Lieutenant Brown was awarded the Military Cross for his gallantry at on 16 August 1917 during the Battle of Langemarck (Award: London Gazette (16 October 1917). Issue 30340, p 10708. Citation: London Gazette 5 March 1918. Issue 30561, p 2907.):

For conspicuous gallantry and devotion to duty during an attack. Whilst moving forward through an intense barrage he found the flank unprotected, and, despite heavy shelling, he reconnoitred the position, went to his teams, and brought them up to protect the flank. Throughout the day, first protecting his gun teams, he went out reconnoitring by himself in order that he might guard the flanks from surprise, and he gave much information to parties of our infantry. His conduct was an inspiring example to all with whom he came in contact.

9. (Back) Holt, D W. (2014).
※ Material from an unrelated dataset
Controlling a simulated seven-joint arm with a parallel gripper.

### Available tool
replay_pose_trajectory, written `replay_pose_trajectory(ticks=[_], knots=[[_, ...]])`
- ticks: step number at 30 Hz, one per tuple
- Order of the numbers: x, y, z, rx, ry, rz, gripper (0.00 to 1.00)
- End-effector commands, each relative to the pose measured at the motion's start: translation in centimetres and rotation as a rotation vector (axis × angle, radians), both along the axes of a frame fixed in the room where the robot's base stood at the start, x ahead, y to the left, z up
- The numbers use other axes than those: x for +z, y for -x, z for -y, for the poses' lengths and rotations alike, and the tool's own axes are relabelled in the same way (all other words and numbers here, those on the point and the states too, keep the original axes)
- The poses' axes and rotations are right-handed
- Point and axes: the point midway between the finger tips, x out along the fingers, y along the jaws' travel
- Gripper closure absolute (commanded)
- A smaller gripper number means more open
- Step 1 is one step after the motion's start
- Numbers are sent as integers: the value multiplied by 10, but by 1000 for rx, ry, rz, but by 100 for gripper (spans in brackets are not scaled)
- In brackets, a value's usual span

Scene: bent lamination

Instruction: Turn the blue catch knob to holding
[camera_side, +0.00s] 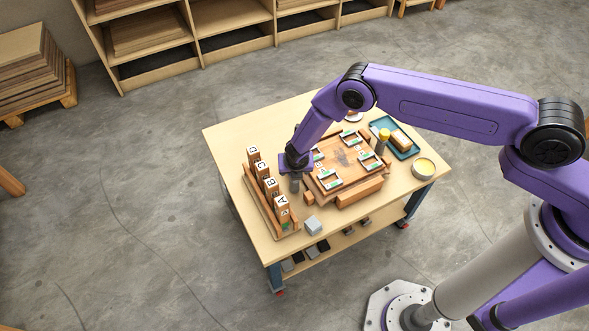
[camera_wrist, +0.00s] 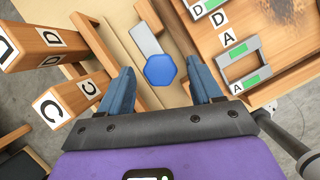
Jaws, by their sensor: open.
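The blue catch knob (camera_wrist: 160,70) is a hexagonal cap in the wrist view, seen from above. A grey metal plate (camera_wrist: 146,38) extends from it toward the top of the picture. My gripper (camera_wrist: 161,66) is open, with one blue-grey finger on each side of the knob and visible gaps between. I cannot tell how far above the knob the fingertips are. In the side view my gripper (camera_side: 294,182) is low over the table, between the lettered blocks and the wooden board. The knob is not discernible there.
Upright lettered blocks (camera_side: 271,187) stand in a rack left of my gripper. The wooden board (camera_side: 346,162) with several green-marked frames lies to the right. A grey cube (camera_side: 313,226), a teal tray (camera_side: 405,150) and a round tin (camera_side: 423,168) are also on the table (camera_side: 235,130).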

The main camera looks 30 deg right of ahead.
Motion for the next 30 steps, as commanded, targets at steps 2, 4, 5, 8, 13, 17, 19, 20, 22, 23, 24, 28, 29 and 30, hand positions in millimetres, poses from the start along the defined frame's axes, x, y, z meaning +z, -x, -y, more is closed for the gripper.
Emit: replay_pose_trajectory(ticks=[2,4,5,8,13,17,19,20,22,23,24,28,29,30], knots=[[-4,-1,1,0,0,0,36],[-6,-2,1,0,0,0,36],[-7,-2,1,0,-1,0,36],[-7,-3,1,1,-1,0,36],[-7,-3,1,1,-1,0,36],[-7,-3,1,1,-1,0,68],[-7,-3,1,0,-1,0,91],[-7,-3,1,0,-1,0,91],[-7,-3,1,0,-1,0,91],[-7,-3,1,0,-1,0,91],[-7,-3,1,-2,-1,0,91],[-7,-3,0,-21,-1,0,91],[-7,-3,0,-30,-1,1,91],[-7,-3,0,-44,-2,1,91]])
American Military Cemeteries. 2nd Edition. pp 51-52. Jefferson, NC: McFarland Publishing.
10. (Back) From ‘The Soldier’ written by Rupert Brooke in 1914:

If I should die, think only this of me:
That there’s some corner of a foreign field
That is for ever England. There shall be
In that rich earth a richer dust concealed;
A dust whom England bore, shaped, made aware,
Gave, once, her flowers to love, her ways to roam,
A body of England’s, breathing English air,
Washed by the rivers, blest by suns of home.

And think, this heart, all evil shed away,
A pulse in the eternal mind, no less
Gives somewhere back the thoughts by England given;
Her sights and sounds; dreams happy as her day;
And laughter, learnt of friends; and gentleness,
In hearts at peace, under an English heaven.